2022-04-27 , Schulz, Till Hendrik , Horvath, Tamas , Welke, Pascal , Wrobel, Stefan

After more than one decade, Weisfeiler-Lehman graph kernels are still among the most prevalent graph kernels due to their remarkable predictive performance and time complexity. They are based on a fast iterative partitioning of vertices, originally designed for deciding graph isomorphism with one-sided error. The Weisfeiler-Lehman graph kernels retain this idea and compare such labels with respect to equality. This binary valued comparison is, however, arguably too rigid for defining suitable graph kernels for certain graph classes. To overcome this limitation, we propose a generalization of Weisfeiler-Lehman graph kernels which takes into account a more natural and finer grade of similarity between Weisfeiler-Lehman labels than equality.
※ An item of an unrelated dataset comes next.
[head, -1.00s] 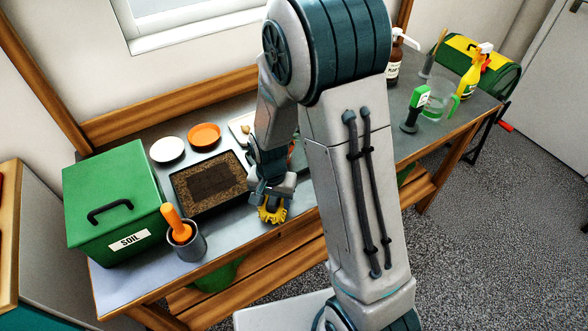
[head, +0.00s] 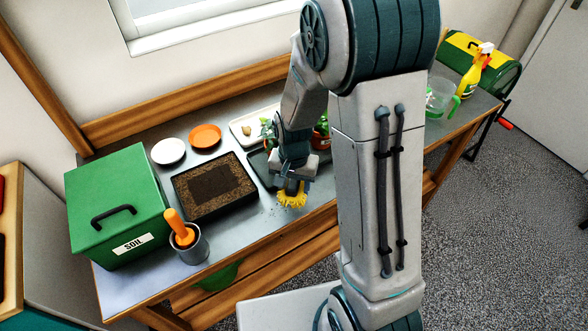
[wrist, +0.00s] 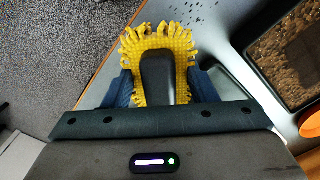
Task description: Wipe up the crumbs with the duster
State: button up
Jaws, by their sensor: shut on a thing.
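The duster (head: 292,196) is yellow with a fringed edge. My gripper (head: 291,183) is shut on it and holds it low over the metal bench, near the front edge. In the wrist view the duster (wrist: 159,42) forms an arch between my two blue fingers. I cannot tell whether it touches the bench. Small dark crumbs (wrist: 184,10) are scattered on the bench just beyond the duster in the wrist view. A few dark specks (head: 262,211) also show left of the duster in the head view.
A soil-filled tray (head: 212,211) lies left of my gripper. A grey pot with an orange-handled tool (head: 190,250) and a green soil box (head: 117,202) stand farther left. Small plants (head: 322,132) stand behind my gripper. White (head: 168,151) and orange (head: 205,136) saucers lie at the back.

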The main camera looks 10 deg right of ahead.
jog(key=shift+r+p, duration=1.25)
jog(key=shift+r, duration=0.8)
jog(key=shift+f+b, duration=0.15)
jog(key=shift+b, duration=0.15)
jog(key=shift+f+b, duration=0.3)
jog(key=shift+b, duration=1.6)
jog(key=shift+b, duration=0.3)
We show that the proposed similarity can be calculated efficiently by means of the Wasserstein distance between certain vectors representing Weisfeiler-Lehman labels. This and other facts give rise to the natural choice of partitioning the vertices with the Wasserstein k-means algorithm. We empirically demonstrate on the Weisfeiler-Lehman subtree kernel, which is one of the most prominent Weisfeiler-Lehman graph kernels, that our generalization significantly outperforms this and other state-of-the-art graph kernels in terms of predictive performance on datasets which contain structurally more complex graphs beyond the typically considered molecular graphs.